TASK GOAL: In the listing that follows, how many lines contain the string "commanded"? Provide only the number.

⟨

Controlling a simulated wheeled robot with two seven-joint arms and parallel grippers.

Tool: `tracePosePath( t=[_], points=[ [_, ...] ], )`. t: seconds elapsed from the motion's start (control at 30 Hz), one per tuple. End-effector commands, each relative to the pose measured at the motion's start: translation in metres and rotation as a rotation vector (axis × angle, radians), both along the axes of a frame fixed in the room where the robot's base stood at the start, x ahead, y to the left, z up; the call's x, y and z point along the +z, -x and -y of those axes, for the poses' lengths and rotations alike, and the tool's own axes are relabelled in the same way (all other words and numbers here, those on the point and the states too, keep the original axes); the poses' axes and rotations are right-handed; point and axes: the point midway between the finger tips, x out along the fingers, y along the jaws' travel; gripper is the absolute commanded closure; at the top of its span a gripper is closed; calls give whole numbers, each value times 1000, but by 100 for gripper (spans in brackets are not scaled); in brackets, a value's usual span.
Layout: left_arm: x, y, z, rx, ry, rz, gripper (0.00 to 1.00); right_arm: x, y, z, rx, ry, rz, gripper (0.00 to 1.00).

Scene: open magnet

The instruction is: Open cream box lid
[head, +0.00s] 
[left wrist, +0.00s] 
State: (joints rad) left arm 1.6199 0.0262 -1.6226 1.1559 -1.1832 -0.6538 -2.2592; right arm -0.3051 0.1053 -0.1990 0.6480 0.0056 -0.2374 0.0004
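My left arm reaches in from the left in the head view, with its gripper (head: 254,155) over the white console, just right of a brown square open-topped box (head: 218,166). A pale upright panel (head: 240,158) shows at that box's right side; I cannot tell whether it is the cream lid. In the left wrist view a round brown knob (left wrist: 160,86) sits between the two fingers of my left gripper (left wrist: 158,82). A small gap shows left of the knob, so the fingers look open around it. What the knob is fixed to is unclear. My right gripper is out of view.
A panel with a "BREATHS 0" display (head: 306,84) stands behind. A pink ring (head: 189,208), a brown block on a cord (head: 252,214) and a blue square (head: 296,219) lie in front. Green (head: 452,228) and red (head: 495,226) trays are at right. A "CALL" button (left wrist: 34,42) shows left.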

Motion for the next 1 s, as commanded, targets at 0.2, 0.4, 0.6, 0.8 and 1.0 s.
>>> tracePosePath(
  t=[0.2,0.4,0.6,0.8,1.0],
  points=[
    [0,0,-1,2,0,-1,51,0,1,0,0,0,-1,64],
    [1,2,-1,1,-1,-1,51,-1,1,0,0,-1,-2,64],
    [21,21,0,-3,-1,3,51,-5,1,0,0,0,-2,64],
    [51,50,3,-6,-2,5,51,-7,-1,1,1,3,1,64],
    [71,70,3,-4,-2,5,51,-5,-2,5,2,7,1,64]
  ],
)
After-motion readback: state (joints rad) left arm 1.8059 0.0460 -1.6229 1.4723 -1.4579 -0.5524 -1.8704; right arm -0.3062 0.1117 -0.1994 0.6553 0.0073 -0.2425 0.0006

⟩

FINISHED EXERCISE: 2